It's day 76 of my next startup adventure. And today I've got stock options on my mind.

Why?

Because if your company is planning to offer stock options to employees or contractors (as my new startup is), then you're going to need a 409A valuation.

Never heard of a 409A valuation? No problem.

Here are seven things you need to know about a 409A valuation.

1. What Is a 409A Valuation?

Essentially, a 409A valuation is an appraisal of the fair market value of your startup company's common stock.

With publicly traded stock it's easy to see the specific prices for any given time of day. But for private company stock, you need an independent valuation to see how much your company stock is worth.

The 409A name comes from IRS Section 409A. Added as part of the American Jobs Creation Act of 2004, it states:

Section 409A applies to compensation that workers earn in one year, but that is paid in a future year. This is referred to as nonqualified deferred compensation. This is different from deferred compensation in the form of elective deferrals to qualified plans (such as a 401(k) plan) or to a 403(b) or 457(b) plan.

Stock options are considered deferred compensation. A 409A valuation will determine a "strike price" (the price at which your employees can buy equity in your company) that must be at or above fair market value.

2. Why Do You Need a 409A Valuation?

Simply, a 409A valuation is required by law. You need a 409A valuation to ensure your company is in compliance.

Non-compliance can have terrible consequences. Undervaluing stock options can result in major IRS penalties and lost compensation.

3. When Do You Need a 409A Valuation?

If you plan to offer common stock options, then there are two times you must get a 409A valuation.

  • Every 12 months.
  • Anytime your company closes a new funding round.

4. What Factors Influence Your 409A Valuation?

Essentially, a 409A is an appraisal.
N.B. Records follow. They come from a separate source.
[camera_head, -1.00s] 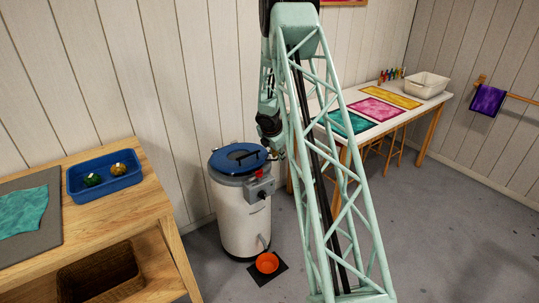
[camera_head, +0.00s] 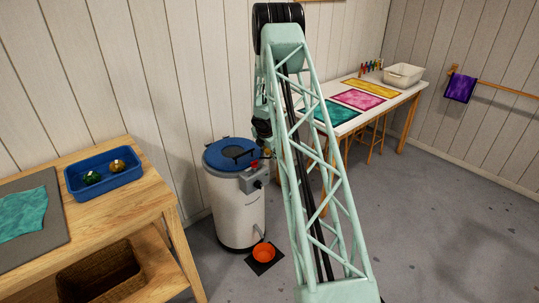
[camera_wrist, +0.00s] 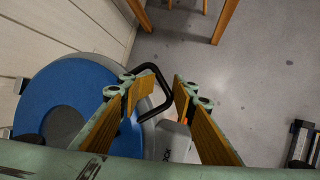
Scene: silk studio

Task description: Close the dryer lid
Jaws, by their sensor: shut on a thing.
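The dryer (camera_head: 238,215) is a white drum standing on the floor by the wall in the head view. Its round blue lid (camera_head: 222,150) with a black handle (camera_head: 240,154) lies across the top, looking down or nearly so; I cannot tell whether it is fully seated. In the wrist view the blue lid (camera_wrist: 35,95) fills the left, with the black bar handle (camera_wrist: 155,68) at its right edge. My gripper (camera_wrist: 163,88) has its two yellow-padded fingers on either side of this handle, shut on it. In the head view my arm mostly hides the gripper.
A wooden bench (camera_head: 150,198) with a blue tray (camera_head: 104,180) stands at left. A white table (camera_head: 395,98) with coloured cloths is at back right. The floor at right is clear.

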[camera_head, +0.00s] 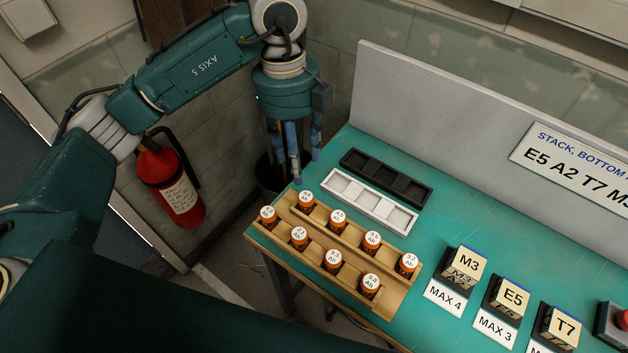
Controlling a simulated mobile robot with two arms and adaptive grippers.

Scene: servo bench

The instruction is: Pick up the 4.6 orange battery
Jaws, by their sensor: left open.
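Several orange batteries with round white top labels stand upright in two rows in a wooden tray (262,236) at the bench's front left. The labels are small; the battery at the left end of the back row (306,203) appears to read 4.6, though I cannot be sure. My left gripper (306,169) points down beside the bench's left corner, above and behind that battery. Its blue fingers are apart, with nothing between them, and it touches no battery. My right gripper is out of view.
A black tray (386,177) and a white tray (371,201), both with empty compartments, lie behind the batteries. Lettered blocks M3 (465,264), E5 (510,298) and T7 (560,328) stand right. A grey panel (440,110) backs the bench. A fire extinguisher (168,180) hangs left.
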To determine this, firms will generally take one of the following approaches to appraise fair market value:

  • Market approach: An analysis of comparable private and public companies and transactions.
  • Income approach: An analysis of a company's free cash flows to determine projections for the next five years.
  • Asset approach: An analysis of a company's tangible and intangible assets.

5. How Do You Get a 409A Valuation?

You have three options to get a 409A valuation report:

  • Do it yourself. This is the riskiest option of the three because there is no "safe harbor" protection should the IRS get involved. That means you have to prove that your valuation is correct. Although you might save money doing it yourself, you might also make mistakes. Unless you have the expertise and education needed to do a 409A, leave it in the hands of a professional.
  • Use software. This is equally risky. Only certain early-stage startups are eligible to do this (e.g., you don't have consistent revenue, you haven't raised $500,000, you're not within 180 days to an IPO or 90 days to acquisition, you have less than $100,000 in assets).
  • Hire a firm. Paying for a 409A is the least risky option because it offers safe harbor protection. That means now the burden of proof is on the IRS (rather than you) to show that your valuation is too low. You'll need to find a knowledgeable and experienced independent firm that has the right education and also a good reputation.
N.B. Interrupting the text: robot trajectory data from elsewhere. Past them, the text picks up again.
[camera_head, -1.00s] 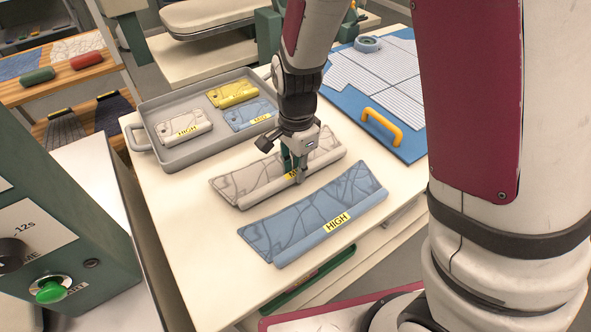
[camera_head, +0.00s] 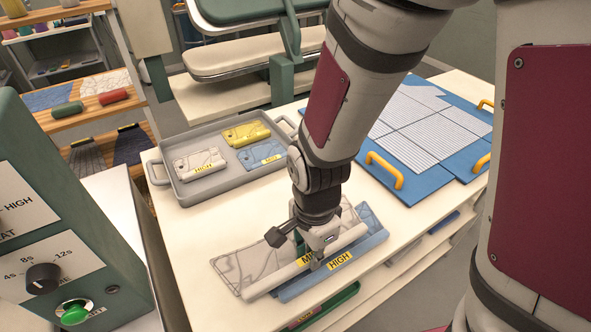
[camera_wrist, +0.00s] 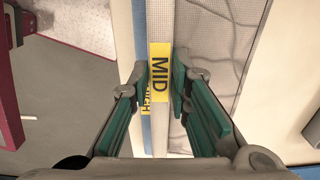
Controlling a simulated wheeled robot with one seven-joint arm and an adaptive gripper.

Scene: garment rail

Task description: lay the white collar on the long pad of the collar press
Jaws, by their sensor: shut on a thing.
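The white collar (camera_head: 240,268), with a marbled pattern and a yellow MID tag, is in my gripper (camera_head: 318,262), which is shut on its rolled band. In the wrist view the green-padded fingers (camera_wrist: 158,95) stand on either side of the band beside the MID tag (camera_wrist: 159,70). The collar overlaps the blue collar (camera_head: 365,236) with a HIGH tag and appears raised above it. A press with a pale-edged pad (camera_head: 255,62) and a dark green pad above stands at the back; which pad is the long one is unclear.
A grey tray (camera_head: 160,178) holds small white, yellow and blue tagged pieces. A blue board (camera_head: 425,180) with yellow handles lies at the right of the table (camera_head: 210,225). A green control box (camera_head: 60,180) with a dial and green button stands at left. Shelves stand behind it.

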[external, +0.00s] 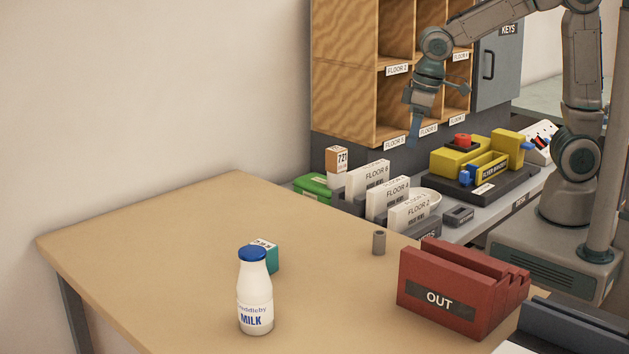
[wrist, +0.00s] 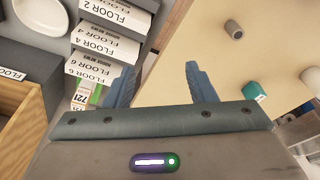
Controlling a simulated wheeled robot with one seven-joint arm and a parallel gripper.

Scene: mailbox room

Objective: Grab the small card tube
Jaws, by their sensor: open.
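The small card tube (external: 379,242) is a short grey-brown cylinder standing upright near the right edge of the tan table (external: 150,260). It also shows at the upper right in the wrist view (wrist: 233,29). My gripper (external: 414,140) hangs in front of the wooden pigeonholes in the external view, above and behind the tube, well apart from it. In the wrist view its two blue fingers (wrist: 162,85) are spread with nothing between them. The tube lies beyond the right finger there.
A milk bottle (external: 255,292) and a teal box (external: 266,254) stand on the table. A red OUT rack (external: 458,290) stands right of the tube. Floor-labelled card holders (external: 386,197) line the grey counter behind. The table's left half is clear.

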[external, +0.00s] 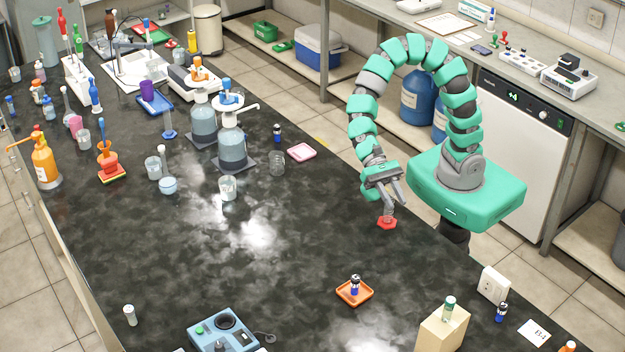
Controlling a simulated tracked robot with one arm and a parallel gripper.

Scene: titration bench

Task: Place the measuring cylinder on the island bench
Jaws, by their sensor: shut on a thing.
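The measuring cylinder (388,211) is a clear tube with a red hexagonal foot. My gripper (384,190) is shut on its upper part and points down. The cylinder looks about upright, its foot lowest, over the right side of the dark island bench (310,235). I cannot tell whether the foot touches the bench top or hangs just above it. The gripper fingers hide the upper part of the tube.
Bare bench surrounds the red foot. An orange tray (355,292) with a small vial stands nearer the camera. A pink dish (301,152) and a glass beaker (277,163) stand to the left. A beige block (442,330) stands at the front right.

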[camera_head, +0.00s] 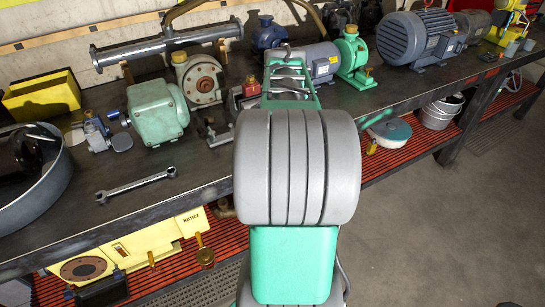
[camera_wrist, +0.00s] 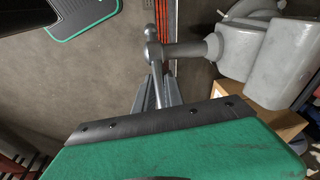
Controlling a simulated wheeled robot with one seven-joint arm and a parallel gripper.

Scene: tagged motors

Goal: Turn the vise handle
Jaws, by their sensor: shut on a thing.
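The grey vise (camera_wrist: 260,45) fills the upper right of the wrist view, its screw reaching left to a hub. The vise handle (camera_wrist: 154,52), a thin metal bar, runs through that hub and down toward my gripper. My gripper (camera_wrist: 158,90) is shut on the lower part of the handle; its fingers show as narrow grey shapes above the black-edged green wrist body. The exact contact is partly hidden. In the head view my own arm covers the middle, and neither the vise nor my gripper can be made out.
The dark workbench (camera_head: 215,165) runs across the head view. On it lie a wrench (camera_head: 135,186), a green pump (camera_head: 158,112), a blue-grey motor (camera_head: 415,38) and a round grey pan (camera_head: 50,195). A cardboard box (camera_wrist: 262,118) is below the vise. Open floor lies right of the bench.

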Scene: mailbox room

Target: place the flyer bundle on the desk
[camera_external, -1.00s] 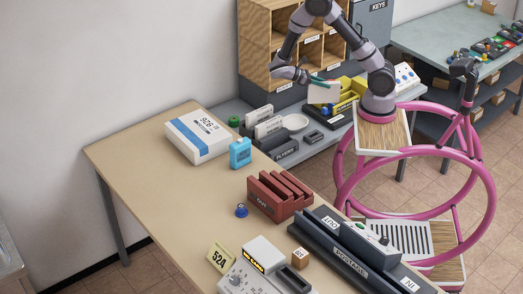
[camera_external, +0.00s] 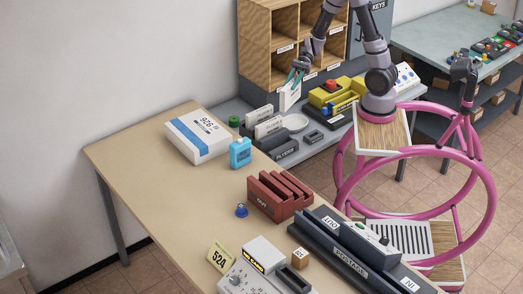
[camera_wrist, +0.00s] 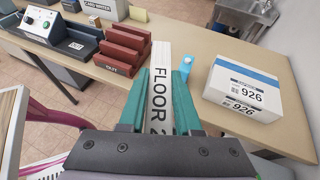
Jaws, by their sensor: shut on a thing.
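My gripper (camera_external: 298,73) is shut on a slim white bundle (camera_external: 290,96), held tilted in the air in front of the wooden pigeonholes. In the wrist view the teal fingers (camera_wrist: 159,82) clamp both sides of the bundle (camera_wrist: 158,105), which bears the lettering "FLOOR 2"; no flyer wording shows on its visible face. The tan desk (camera_external: 150,165) is in front and lower left, apart from the bundle. Its wide top also shows in the wrist view (camera_wrist: 210,55).
On the desk are a white 926 parcel (camera_external: 197,136), a blue item (camera_external: 240,153), a red slotted OUT holder (camera_external: 279,195) and a dark POSTAGE unit (camera_external: 350,250). The grey side bench (camera_external: 232,108) carries white bundles (camera_external: 268,127) and a dish. The desk's left middle is clear.

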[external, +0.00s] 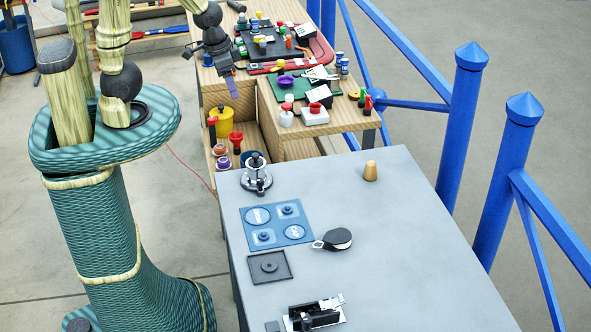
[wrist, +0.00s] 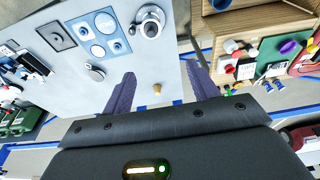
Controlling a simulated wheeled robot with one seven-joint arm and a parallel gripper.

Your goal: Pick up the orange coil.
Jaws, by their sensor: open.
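I cannot single out the orange coil for certain. A small orange ring-like item (external: 219,149) lies in the open wooden bin below the bench, beside a purple-and-orange round piece (external: 223,163); both are too small to tell whether either is a coil. My gripper (external: 231,86) hangs above the bin's left side, pointing down, and touches nothing that I can see.
A yellow can (external: 223,122) and red-topped pieces stand in the bin (external: 262,118). The bench top is crowded with bottles and tools. Blue posts (external: 462,115) stand right.

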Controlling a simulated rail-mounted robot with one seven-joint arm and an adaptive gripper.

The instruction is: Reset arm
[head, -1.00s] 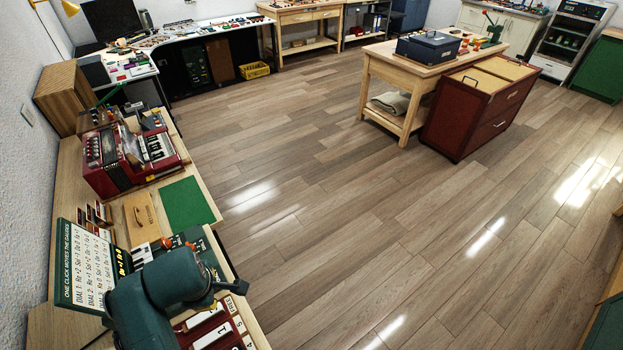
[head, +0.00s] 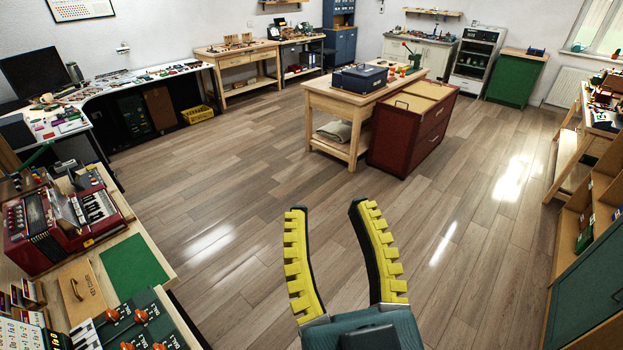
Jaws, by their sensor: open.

6. How Long Does the 409A Valuation Process Take?

Here's what a typical time frame is when dealing with a valuation firm, according to Capshare:

  • Hand over your data (1-3 days): This will include your cap table, articles of incorporation, financial projections, term sheets, and past 409A reports.
  • Run the report (10-20 days): If you want your valuation quicker, expect to pay at least $1,000 to $3,000.
  • Review first draft (15 min-1 hour).
  • Revisions (1-2 days).
  • Final report is delivered (1-10 days).

7. What Happens if You Don't Have a 409A Valuation?

It can be really bad if you don't price your stock options because the IRS sees that as giving away something valuable. This can cause major tax issues.

Any option holders discovered to be in violation of 409A will have to pay taxes plus a 20 percent federal penalty, any applicable state penalties, an IRS tax underpayment penalty, and any interest on unpaid taxes.

Most startups likely won't face a 409A audit from the IRS. But if your startup becomes successful and starts making money, an IRS audit becomes a greater possibility. This will be expensive and time consuming.

In addition, you'll likely face serious questions from the Securities and Exchange Commission, which looks closely at pre-IPO stock awards.

So protect your company and your employees. Get a 409A valuation.